Art-scène, Théâtre

Une saison en enfer, Arthur Rimbaud, Jean-Quentin Châtelain, Ulysse di Gregorio, Lucernaire

Pour la 3ème fois, j’ai la chance d’écouter Jean-Quentin Châtelain dans l’art du monologue. Après Kaddish pour l’enfant qui ne naîtra pas, d’Imre Kertesz à Théâtre Ouvert en 2004, Blaise Cendrars au Grand Parquet en 2015, j’ai rendez-vous au Lucernaire pour ré-entendre Rimbaud. Jean-Quentin Châtelain dit du monologue que c’est un peu comme marcher sur un fil, et que le rapport au public est proche de l’hypnose. Il excelle dans cet art et à chaque fois, fait renaître la voix de l’auteur. Moi qui ai étudié Rimbaud au lycée et qui l’ai lu passionnément à cet âge, au Lucernaire j’entends des aspects nouveaux de la personnalité de l’auteur. Plus jeune, je lisais dans ce texte (écrit entre avril et août 1873) une description de l’état d’adolescence. Or il me semble aujourd’hui que ce texte parle surtout d’une vocation personnelle et de la difficulté d’assumer sa vocation dans un environnement ou à une époque conservateur/trice.

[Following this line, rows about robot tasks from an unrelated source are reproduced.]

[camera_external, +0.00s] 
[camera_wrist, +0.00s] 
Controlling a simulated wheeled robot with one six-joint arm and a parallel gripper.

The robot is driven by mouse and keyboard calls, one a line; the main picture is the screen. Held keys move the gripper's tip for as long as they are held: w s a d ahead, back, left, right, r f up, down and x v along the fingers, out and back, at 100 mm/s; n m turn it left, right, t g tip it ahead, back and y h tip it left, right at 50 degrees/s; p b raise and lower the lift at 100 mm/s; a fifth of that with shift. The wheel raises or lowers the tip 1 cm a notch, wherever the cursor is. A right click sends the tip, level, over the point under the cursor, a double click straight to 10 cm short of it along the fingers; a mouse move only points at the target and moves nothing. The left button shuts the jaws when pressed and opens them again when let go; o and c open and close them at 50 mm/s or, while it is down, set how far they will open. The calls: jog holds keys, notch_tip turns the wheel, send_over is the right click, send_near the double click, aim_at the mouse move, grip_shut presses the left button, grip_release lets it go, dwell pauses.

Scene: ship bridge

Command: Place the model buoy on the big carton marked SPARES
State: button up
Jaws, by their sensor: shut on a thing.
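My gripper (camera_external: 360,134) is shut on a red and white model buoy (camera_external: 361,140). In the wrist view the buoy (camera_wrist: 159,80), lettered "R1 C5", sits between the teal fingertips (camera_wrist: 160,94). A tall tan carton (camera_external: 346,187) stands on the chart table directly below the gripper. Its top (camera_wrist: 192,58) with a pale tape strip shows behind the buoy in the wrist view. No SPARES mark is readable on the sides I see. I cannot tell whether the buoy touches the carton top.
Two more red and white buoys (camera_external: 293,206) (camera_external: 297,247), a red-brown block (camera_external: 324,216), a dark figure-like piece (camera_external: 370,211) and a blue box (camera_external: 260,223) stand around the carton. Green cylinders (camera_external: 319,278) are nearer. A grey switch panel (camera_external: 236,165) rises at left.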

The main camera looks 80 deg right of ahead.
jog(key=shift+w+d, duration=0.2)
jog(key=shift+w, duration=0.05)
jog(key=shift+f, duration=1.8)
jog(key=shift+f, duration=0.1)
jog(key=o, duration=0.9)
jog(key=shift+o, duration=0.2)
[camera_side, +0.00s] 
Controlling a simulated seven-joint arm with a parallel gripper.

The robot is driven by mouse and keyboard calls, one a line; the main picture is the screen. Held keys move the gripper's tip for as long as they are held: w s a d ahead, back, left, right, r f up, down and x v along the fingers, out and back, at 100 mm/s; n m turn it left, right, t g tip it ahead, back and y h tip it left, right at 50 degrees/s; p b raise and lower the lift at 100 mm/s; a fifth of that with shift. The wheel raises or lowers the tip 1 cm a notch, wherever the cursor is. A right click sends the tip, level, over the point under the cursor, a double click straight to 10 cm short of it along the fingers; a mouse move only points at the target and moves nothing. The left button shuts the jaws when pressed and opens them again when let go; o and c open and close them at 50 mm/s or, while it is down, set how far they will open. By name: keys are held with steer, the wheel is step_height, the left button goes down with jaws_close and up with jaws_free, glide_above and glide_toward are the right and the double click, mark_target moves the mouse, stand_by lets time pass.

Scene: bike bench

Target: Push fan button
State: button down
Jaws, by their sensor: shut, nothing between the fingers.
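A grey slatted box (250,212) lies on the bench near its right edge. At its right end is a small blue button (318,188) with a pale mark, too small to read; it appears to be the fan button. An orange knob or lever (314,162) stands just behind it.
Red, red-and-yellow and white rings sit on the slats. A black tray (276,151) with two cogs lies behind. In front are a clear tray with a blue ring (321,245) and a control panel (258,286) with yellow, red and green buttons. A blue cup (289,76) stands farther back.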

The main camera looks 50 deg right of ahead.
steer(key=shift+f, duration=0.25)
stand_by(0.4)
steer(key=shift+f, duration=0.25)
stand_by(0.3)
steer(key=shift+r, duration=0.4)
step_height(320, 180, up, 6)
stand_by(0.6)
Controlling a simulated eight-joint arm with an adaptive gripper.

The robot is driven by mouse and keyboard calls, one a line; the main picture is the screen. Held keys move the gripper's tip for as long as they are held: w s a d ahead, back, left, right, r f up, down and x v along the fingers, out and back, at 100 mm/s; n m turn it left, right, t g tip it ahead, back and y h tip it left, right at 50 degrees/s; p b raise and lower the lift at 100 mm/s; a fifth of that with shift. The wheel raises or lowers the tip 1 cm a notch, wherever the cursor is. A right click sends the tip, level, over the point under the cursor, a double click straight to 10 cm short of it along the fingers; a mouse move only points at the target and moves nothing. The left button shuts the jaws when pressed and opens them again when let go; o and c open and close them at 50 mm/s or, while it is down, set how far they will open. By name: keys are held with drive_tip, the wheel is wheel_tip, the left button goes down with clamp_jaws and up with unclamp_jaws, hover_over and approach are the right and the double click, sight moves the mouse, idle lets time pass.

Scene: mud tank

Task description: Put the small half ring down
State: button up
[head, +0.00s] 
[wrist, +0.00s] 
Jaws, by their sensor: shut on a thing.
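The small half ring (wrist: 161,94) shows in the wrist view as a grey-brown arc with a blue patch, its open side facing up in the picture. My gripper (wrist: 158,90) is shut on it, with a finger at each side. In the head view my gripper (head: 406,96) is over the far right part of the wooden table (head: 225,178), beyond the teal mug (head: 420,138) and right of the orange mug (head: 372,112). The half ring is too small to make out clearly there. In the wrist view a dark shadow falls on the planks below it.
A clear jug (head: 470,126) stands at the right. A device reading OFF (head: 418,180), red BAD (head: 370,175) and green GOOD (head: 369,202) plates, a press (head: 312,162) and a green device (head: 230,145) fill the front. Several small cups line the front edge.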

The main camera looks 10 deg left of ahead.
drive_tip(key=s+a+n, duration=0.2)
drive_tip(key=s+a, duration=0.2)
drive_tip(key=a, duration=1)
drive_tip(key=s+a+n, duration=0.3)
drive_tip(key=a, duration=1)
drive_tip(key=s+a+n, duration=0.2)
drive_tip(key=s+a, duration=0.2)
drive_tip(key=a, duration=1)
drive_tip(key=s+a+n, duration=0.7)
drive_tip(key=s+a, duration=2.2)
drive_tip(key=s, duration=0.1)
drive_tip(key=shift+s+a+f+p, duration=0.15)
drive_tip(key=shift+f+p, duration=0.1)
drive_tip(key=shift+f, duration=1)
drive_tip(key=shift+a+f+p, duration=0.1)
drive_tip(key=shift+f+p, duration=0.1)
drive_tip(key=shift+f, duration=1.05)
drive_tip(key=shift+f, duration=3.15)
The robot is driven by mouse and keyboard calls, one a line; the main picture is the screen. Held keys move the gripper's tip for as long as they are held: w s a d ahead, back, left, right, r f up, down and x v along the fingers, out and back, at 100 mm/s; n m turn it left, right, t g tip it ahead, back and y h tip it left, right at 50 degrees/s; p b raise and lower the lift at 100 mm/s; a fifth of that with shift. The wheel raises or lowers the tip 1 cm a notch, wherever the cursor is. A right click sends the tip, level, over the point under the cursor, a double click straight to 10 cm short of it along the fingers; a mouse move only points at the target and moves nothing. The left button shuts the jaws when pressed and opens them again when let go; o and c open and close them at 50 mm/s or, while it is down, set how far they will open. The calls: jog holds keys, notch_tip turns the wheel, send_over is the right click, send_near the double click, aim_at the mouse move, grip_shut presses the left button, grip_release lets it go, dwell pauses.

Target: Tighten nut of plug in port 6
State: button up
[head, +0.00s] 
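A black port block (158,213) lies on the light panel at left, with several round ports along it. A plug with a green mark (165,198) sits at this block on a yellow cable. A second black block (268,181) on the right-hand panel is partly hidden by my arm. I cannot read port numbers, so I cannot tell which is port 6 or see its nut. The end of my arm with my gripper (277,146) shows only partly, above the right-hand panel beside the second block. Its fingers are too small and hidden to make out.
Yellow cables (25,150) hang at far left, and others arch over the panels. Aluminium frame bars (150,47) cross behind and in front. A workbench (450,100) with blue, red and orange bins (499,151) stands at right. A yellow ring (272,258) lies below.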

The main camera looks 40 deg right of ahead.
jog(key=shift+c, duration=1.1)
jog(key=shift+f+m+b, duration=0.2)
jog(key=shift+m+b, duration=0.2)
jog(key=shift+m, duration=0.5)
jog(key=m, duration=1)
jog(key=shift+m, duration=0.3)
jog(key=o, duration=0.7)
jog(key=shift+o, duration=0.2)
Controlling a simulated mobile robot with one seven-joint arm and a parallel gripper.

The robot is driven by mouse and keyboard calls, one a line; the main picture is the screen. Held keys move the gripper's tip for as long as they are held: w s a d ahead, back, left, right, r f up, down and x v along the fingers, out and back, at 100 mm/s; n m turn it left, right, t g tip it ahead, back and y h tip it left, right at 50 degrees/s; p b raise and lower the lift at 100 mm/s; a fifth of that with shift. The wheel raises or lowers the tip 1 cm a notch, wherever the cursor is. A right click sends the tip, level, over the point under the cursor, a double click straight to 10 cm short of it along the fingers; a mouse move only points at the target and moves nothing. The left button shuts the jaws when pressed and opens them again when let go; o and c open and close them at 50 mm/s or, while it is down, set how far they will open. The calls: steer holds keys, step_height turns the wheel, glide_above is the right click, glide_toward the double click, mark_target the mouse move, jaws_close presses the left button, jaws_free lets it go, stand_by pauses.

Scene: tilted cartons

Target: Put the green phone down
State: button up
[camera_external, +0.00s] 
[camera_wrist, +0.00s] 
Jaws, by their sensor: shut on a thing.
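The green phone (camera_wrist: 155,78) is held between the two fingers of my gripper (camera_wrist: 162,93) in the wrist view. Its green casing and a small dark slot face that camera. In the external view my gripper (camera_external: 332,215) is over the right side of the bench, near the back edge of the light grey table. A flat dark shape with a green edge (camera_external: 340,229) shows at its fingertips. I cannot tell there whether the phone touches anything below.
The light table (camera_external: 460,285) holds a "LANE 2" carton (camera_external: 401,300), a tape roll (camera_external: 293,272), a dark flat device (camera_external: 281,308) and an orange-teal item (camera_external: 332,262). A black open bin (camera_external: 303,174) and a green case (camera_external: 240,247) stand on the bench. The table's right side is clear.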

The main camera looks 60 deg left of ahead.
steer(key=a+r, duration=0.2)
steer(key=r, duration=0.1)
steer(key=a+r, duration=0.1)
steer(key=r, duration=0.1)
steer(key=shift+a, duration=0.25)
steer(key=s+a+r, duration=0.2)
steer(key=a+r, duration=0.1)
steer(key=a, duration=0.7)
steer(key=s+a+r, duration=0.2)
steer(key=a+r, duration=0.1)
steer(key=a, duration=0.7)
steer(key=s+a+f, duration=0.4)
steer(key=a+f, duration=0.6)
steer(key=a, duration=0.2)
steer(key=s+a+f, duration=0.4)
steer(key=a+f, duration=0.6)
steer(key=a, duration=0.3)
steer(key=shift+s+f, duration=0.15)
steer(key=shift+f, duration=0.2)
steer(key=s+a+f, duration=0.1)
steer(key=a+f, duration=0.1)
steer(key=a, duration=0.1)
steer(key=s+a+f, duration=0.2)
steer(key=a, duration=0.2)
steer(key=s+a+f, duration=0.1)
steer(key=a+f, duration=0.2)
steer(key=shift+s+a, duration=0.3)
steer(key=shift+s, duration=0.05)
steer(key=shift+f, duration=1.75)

Je n’avais jamais perçu avant la solitude de Rimbaud, ni entendu son appel à libérer les consciences, à s’affranchir des conventions. S’il appelle une révolution c’est qu’il souffre sincèrement. Il décrit beaucoup ses moments de folie dans ce texte, qu’il doit à l’abus de stupéfiants certes, mais pas seulement. Je pense que sa folie doit beaucoup à sa solitude, à sa différence. Par exemple, il se décrit comme un indien, un « sauvage ». « Une saison en enfer » est son dernier texte. Il a 19 ans et renonce déjà à sa vocation: « Les blancs débarquent (…) Il faut se soumettre au baptême, s’habiller, travailler. »

En écoutant ce texte si plein de culpabilité et de désillusion, je pense avec compassion: si Rimbaud était né un siècle plus tard, en 1954 ? S’il vivait parmi nous ? Il aurait la chance de connaître une société quasi affranchie de l’autorité religieuse; car notre époque offre la chance d’une « spiritualité laïque ». C’est si bon de se dire que notre société s’est libérée au moins de ce carcan. Même si elle est imparfaite (et menacée) notre société célèbre cette liberté. En quittant le bar du Lucernaire, rue Notre Dame des Champs, en ce printemps 2017, après une représentation hypnotique où j’ai redécouvert Rimbaud, je me sens plus de courage. J’ai envie de célébrer notre époque parce que j’y vois une société engagée dans un mouvement (un effort peut-être infini) : elle s’affranchit toujours de nouveaux bourreaux, de pouvoirs malsains sans cesse renouvelés.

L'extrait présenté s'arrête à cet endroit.